Work required - Reproduce exactly the section that begins at the line containing "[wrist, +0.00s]" and ends at the line containing "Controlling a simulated", both lines included; omit all other lines.

Items -
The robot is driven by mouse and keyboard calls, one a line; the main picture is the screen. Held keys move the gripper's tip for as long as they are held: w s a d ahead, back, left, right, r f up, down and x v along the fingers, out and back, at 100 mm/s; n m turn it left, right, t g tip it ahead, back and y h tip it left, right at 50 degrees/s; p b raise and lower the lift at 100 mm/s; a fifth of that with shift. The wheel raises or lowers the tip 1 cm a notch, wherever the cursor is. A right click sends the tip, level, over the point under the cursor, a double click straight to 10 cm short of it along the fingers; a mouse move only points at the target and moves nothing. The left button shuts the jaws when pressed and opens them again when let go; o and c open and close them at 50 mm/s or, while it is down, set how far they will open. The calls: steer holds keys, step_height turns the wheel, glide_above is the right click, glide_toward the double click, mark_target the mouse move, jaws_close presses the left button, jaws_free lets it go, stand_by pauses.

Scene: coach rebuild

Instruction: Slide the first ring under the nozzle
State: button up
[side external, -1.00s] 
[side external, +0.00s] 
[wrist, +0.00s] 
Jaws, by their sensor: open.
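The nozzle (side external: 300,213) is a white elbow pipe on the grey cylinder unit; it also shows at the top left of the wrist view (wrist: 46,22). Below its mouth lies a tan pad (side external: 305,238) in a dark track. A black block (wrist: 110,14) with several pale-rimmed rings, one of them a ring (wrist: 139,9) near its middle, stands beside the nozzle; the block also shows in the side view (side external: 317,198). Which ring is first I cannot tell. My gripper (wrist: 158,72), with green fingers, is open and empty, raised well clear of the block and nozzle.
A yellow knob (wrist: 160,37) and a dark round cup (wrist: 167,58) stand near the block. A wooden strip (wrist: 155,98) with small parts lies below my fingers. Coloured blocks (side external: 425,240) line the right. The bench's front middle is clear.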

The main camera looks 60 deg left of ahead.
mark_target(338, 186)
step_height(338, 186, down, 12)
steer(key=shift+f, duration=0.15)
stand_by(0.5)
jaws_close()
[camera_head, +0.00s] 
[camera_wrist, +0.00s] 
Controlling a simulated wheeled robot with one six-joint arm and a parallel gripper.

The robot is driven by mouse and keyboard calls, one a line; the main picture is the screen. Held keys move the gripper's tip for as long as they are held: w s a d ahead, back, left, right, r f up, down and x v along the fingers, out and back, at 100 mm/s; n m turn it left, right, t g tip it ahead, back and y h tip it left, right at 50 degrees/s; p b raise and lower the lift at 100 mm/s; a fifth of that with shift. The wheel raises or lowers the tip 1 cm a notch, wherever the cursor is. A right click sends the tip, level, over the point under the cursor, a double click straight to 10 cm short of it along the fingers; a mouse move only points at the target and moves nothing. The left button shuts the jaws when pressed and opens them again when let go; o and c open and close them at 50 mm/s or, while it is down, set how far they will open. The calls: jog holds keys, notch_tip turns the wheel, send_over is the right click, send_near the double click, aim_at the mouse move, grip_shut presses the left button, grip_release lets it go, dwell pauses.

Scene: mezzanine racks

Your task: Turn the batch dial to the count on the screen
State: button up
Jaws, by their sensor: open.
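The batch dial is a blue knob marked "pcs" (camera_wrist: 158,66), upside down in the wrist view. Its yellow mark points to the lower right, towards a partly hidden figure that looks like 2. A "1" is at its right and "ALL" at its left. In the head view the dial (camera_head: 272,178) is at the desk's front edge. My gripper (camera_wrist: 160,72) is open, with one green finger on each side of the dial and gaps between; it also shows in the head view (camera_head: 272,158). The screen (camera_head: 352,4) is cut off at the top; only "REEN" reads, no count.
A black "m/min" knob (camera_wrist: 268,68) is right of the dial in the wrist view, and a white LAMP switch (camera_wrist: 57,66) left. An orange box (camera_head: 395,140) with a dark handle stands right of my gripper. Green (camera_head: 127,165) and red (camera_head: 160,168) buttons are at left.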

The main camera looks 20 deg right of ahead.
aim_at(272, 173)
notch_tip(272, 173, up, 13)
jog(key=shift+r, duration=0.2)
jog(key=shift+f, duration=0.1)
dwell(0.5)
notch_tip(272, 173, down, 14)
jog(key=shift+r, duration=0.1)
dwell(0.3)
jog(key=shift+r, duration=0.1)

Complete answer -
[wrist, +0.00s] 
Jaws, by their sensor: open.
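The nozzle (side external: 300,213) is a white elbow pipe on the grey cylinder unit; it also shows at the top left of the wrist view (wrist: 46,22). Below its mouth lies a tan pad (side external: 305,238) in a dark track. A black block (wrist: 110,14) with several pale-rimmed rings, one of them a ring (wrist: 139,9) near its middle, stands beside the nozzle; the block also shows in the side view (side external: 317,198). Which ring is first I cannot tell. My gripper (wrist: 158,72), with green fingers, is open and empty, raised well clear of the block and nozzle.
A yellow knob (wrist: 160,37) and a dark round cup (wrist: 167,58) stand near the block. A wooden strip (wrist: 155,98) with small parts lies below my fingers. Coloured blocks (side external: 425,240) line the right. The bench's front middle is clear.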

The main camera looks 60 deg left of ahead.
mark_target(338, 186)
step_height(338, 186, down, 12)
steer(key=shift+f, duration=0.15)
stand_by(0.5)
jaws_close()
[camera_head, +0.00s] 
[camera_wrist, +0.00s] 
Controlling a simulated wheeled robot with one six-joint arm and a parallel gripper.

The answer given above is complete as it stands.